Orbis Pictus, pour son ouverture, décide de marcher sur les brisées de l’ancienne propriétaire du lieu proposant d’accrocher deux figures emblématiques qui ont fait les beaux jours des cimaises de l’endroit pendant plus de vingt ans : le tchèque Joseph Sima (1891-1971) et le belge Henri Michaux (1899-1984), tous deux parisiens d’adoption et amis proches. L’association fait aussi référence à un poème que le second avait dédié au premier sous le titre de « Lumière : autre terre ». Deux acteurs « majeurs de la revendication plastique, des phares de leur époque » comme l’écrit Yves Peyré dans le catalogue qui accompagne l’accrochage de cette exposition inaugurale.
Deux acteurs que pourtant beaucoup de choses séparent mais qui vont trouver plus qu’une complicité, une véritable admiration réciproque. Une « camaraderie » comme qualifie Yves Peyré, une connivence qui va se nourrir à Paris, ville qui sera le ciment de leur amitié. Séparent déjà leurs origines : paysages des Ardennes, « plat pays » et brouhaha du port d’Anvers pour le Belge ; quant à Sima il porte en lui le spleen d’une bohème riche qui va s’effacer devant les bouleversements de l’Histoire et qui donnera à son art une aura évanescente, vaporeuse, comme s’il voulait capter un monde en déréliction.
Michaux, lui, deviendra autant un homme d’écrit que dessinateur et
Joseph Sima, Iles, 1961 © Succession Joseph Sima / Courtesy galerie Orbis Pictus / Adagp 2019
peintre à l’œuvre en noir dominée par ses fameuses « encres ». Mais il est aussi un homme pour qui la couleur pourrait sembler être en contradiction avec l’œuvre écrit et cela la galerie nous l’expose en majesté. Une production graphique qui va même dès la fin des années 30, prendre le pas sur son œuvre poétique. Quant à Sima, s’il fut un moment un surréaliste dissident (entendons par là, hostile aux diktats du pape Breton) il resta un homme d’images et illustra bon nombre d’écrits de ses amitiés littéraires comme Char, Jouve, Callois et Ribemont-Dessaignes entre autres.

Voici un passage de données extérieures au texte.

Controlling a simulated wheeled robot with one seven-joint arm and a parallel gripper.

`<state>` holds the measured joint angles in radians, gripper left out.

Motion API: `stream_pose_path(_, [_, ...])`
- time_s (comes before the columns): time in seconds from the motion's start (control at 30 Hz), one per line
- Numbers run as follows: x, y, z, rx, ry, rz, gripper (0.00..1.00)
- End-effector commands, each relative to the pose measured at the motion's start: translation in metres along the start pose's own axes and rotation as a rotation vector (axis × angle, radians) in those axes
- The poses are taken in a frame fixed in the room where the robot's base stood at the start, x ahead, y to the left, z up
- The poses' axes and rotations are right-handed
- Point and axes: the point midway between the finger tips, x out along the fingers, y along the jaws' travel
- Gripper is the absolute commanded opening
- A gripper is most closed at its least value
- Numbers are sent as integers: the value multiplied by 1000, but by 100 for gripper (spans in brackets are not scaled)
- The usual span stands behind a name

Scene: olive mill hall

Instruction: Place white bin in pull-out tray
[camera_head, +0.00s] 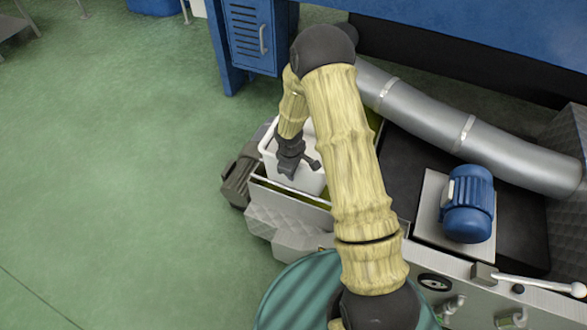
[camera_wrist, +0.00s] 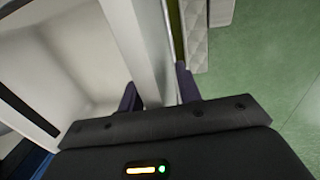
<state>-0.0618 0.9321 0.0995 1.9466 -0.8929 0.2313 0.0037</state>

Une amitié de… pas de porte !
Une complicité qui fut avant tout de « pas de porte », comme le dit joliment Yves Peyré, puisque tous deux habitent la même rue, cette petite rue Séguier qui mène de la rue Saint-André-des-Arts à la Seine. Sima au 14 et Michaux au 16. Un hasard qui les rapproche déjà. Puis une complicité amicale, Michaux admire l’œuvre de Sima découverte en 1955 dans une exposition de galerie. Il dit toute l’admiration qu’il a de l’art du tchèque, et enfin une complicité artistique née chez Jean Hughes, qui animait la mythique galerie du Point Cardinal, où les deux amis furent camarades de cimaises.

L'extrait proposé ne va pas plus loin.